Irregulars or non-regulars are workers with short-term, part-time contracts or dispatched by manpower agencies who work for lower wages and with less job security.

Angry 20s

Beneath the controversy lies the simmering anger of those in their 20s who feel deprived of opportunities in life compared to their parent generation, many experts and observers point out. Fairness has been a growing call of younger generations, which established politics have failed to heed, they say.

“It is infuriating. Job seekers have been making efforts to even just land an interview for positions there (Incheon airport),” said Jung, a 27-year-old job seeker in Daejeon.

“The focus should be on providing equal opportunities and level-playing field, not giving a leeway to some particular groups for the jobs that many fight so much for.”

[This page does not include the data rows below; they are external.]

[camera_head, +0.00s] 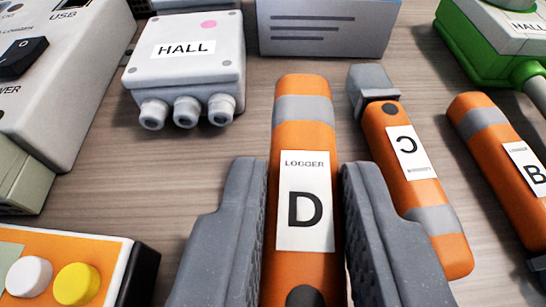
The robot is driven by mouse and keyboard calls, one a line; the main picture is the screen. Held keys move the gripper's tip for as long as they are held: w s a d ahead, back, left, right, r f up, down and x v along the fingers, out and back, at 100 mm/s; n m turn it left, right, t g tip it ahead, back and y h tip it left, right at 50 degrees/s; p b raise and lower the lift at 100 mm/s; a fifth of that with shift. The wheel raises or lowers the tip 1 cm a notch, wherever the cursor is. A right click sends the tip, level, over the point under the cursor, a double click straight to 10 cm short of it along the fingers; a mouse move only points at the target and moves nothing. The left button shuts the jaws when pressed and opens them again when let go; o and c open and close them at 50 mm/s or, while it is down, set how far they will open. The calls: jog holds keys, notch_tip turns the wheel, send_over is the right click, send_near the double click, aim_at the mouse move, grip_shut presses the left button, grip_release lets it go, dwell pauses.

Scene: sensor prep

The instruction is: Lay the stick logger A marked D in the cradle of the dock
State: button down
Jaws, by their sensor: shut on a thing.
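The stick logger marked D (305,158) is orange with a grey band near its far end and a white label reading LOGGER D. My gripper (305,215) has one grey finger on each side of it and is shut on it. The logger points away from me, and its near end runs out of the bottom of the picture. I cannot tell for certain whether it is lifted off the table. I cannot make out the dock's cradle in this view.
Logger C (412,185) lies close to the right of my gripper, and logger B (500,160) lies beyond it. A HALL box (187,62) stands at the back left. A grey USB unit (60,110), a button box (75,262), a grey block (325,25) and a green HALL box (480,55) surround the wooden table (150,185).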

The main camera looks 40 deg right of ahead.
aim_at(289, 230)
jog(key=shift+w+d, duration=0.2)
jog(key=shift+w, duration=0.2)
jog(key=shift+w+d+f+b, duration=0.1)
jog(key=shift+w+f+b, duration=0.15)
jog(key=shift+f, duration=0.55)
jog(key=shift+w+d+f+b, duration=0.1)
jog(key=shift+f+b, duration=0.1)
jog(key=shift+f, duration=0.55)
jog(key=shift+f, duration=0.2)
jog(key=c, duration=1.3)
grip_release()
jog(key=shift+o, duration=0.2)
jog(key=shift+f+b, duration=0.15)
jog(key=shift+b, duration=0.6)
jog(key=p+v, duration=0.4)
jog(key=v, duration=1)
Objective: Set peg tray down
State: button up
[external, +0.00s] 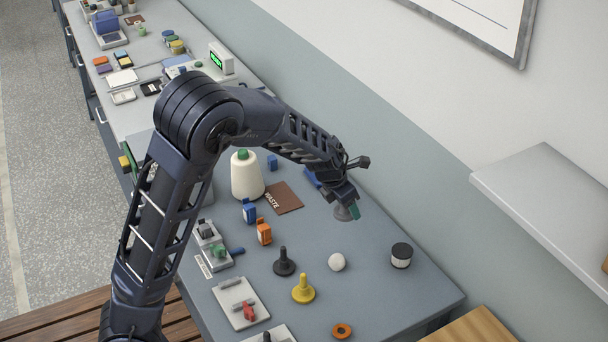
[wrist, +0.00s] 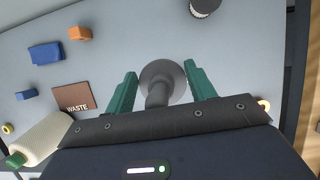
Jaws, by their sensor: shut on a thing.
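The peg tray (wrist: 165,75) is a grey round base with a short post, seen between my gripper's two green fingers in the wrist view. The post points back toward my palm. My gripper (wrist: 161,70) is shut on it, with a finger against either side of the base. In the external view my gripper (external: 349,209) is low over the back of the bench, and part of the grey base (external: 343,214) shows below the fingers. I cannot tell whether the base touches the bench top.
A brown WASTE mat (external: 283,199) and a cream thread cone (external: 247,178) lie left of my gripper. A white ball (external: 337,262), a dark jar (external: 401,256), a black peg stand (external: 284,266) and a yellow one (external: 303,292) stand nearer the front.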

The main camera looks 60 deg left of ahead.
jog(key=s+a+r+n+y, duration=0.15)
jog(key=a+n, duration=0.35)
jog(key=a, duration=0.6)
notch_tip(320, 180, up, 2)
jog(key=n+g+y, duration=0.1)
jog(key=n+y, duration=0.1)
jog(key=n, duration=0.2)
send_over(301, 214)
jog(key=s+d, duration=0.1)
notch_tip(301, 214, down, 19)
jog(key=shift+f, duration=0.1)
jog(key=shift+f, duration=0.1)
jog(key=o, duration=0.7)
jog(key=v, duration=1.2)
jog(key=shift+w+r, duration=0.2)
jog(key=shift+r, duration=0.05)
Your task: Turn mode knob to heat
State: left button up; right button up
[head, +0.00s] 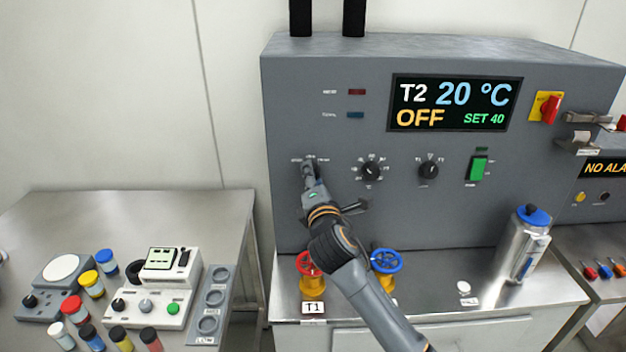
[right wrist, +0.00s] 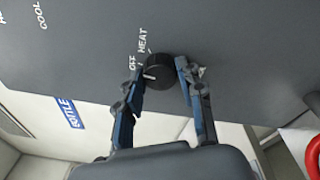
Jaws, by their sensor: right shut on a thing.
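The mode knob is a small black round knob (right wrist: 160,69) on the grey panel, with a white pointer mark. The words OFF and HEAT are printed beside it in the right wrist view; the mark sits on the OFF side, but its exact setting is hard to tell. My right gripper (right wrist: 160,76) is shut on the knob, one finger on each side. In the head view my right gripper (head: 309,172) covers the knob at the panel's left. The display (head: 455,104) reads T2 20 °C, OFF, SET 40. My left gripper is out of view.
Two more black knobs (head: 370,170) (head: 428,170) and a green switch (head: 478,168) are to the right on the panel. Red (head: 309,263) and blue (head: 386,261) valve wheels stand below, near my arm. A steel flask (head: 525,243) stands at the right.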

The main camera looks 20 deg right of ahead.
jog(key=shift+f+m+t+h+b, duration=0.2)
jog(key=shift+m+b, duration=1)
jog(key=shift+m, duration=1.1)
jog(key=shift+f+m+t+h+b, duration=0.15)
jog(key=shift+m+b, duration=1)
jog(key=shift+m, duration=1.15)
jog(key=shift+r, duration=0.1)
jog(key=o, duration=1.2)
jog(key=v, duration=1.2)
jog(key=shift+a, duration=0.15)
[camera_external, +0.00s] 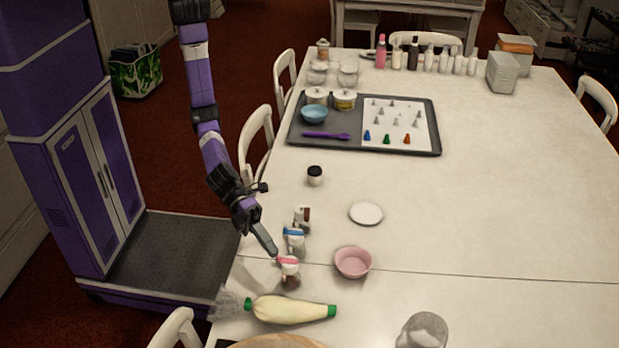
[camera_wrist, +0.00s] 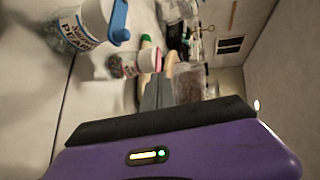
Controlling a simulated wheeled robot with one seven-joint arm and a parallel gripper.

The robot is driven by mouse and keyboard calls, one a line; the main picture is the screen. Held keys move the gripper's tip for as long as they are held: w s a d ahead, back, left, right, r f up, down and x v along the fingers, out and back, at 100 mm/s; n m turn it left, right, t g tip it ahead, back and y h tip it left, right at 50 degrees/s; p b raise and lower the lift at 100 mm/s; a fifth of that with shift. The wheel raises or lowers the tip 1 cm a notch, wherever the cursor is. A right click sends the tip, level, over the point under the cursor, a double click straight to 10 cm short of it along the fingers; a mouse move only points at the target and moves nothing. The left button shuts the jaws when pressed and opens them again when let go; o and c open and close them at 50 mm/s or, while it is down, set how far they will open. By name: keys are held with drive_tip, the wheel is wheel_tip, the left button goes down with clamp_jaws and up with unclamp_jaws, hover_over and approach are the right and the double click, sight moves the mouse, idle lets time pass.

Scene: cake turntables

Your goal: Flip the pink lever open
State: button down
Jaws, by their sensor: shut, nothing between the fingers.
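A small sprinkle jar (camera_external: 290,280) with a pink lever (camera_external: 288,260) on its top stands near the left edge of the table. In the wrist view the jar (camera_wrist: 123,67) shows sideways, with the pink lever (camera_wrist: 158,59) at its right end. I cannot tell whether the lever is flipped up or down. My gripper (camera_external: 273,250) is shut and empty, its tips just behind and left of the lever in the external view. In the wrist view the grey fingers (camera_wrist: 153,92) reach close to the lever. Whether they touch it is unclear.
A blue-lidded jar (camera_external: 295,243) and a brown-lidded jar (camera_external: 302,214) stand just behind. A pink bowl (camera_external: 353,263) is to the right. A piping bag (camera_external: 292,310) lies in front.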

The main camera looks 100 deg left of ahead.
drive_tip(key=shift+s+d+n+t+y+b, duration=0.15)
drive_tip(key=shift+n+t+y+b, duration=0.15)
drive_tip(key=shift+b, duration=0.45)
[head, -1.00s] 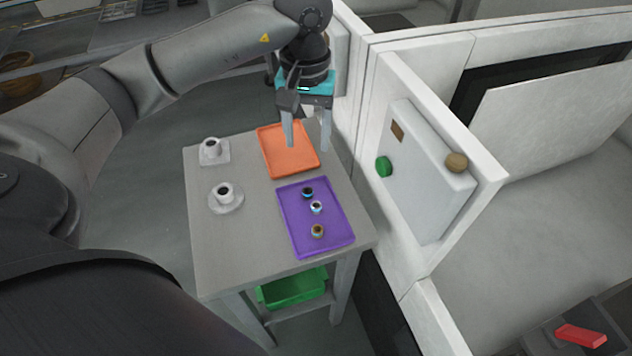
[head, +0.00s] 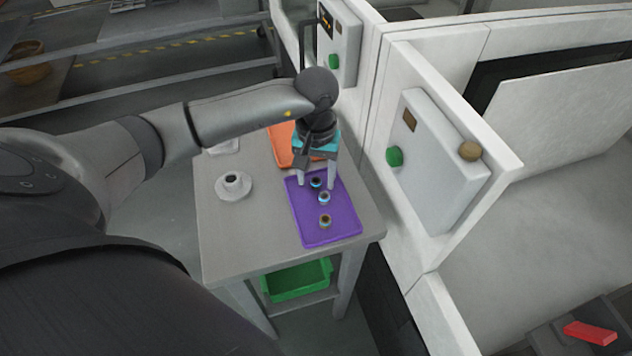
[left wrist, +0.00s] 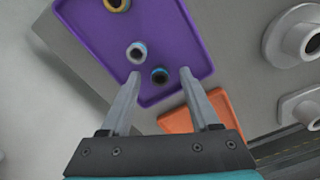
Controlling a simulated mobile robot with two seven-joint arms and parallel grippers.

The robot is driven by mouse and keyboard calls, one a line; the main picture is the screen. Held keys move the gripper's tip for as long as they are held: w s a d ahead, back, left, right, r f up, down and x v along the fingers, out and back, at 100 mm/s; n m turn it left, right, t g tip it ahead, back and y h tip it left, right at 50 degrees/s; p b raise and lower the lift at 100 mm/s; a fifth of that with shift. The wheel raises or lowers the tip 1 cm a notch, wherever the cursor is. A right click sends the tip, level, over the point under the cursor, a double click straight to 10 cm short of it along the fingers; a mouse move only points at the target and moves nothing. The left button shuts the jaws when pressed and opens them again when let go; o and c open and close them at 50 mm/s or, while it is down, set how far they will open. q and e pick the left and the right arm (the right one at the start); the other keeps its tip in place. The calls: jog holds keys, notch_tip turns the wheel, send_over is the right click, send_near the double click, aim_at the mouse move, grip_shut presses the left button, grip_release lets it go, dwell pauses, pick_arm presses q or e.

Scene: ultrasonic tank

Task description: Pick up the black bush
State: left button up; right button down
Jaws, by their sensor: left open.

Jung felt the government and ruling party have been unfairly criticizing young job seekers and regular employees at the airport operator by reducing their claims to just “fake news.”

“President Moon must have pushed for the irregular workers’ policy out of good will, but in the process, some people felt left behind and deprived of opportunities,” said Koo Jeong-woo, a sociology professor at Sungkyunkwan University.

“The airport case has touched upon the most sensitive issues for the 20s which are fairness and justice,” he added. 

Rep. Ha Tae-keung of the opposition United Future Party, echoed a similar view.

“Fairness is a belief that young people who work hard get rewarded more than those who work less,” he said on social media.

He criticized the ruling camp’s lack of empathy for those in their 20s who would go for a 200:1 competition for the lowest-ranking government job that pays 23 million won ($19,100) a year.

Giving jobs that pay 35 million won per year to a certain group without open competition is unfair, he stressed.

In criticism of Rep. Kim, he also said the reality faced by young job seekers now is completely different from when Rep. Kim was young. “Don’t add fuel to the anger of 20s in these dog days of summer.”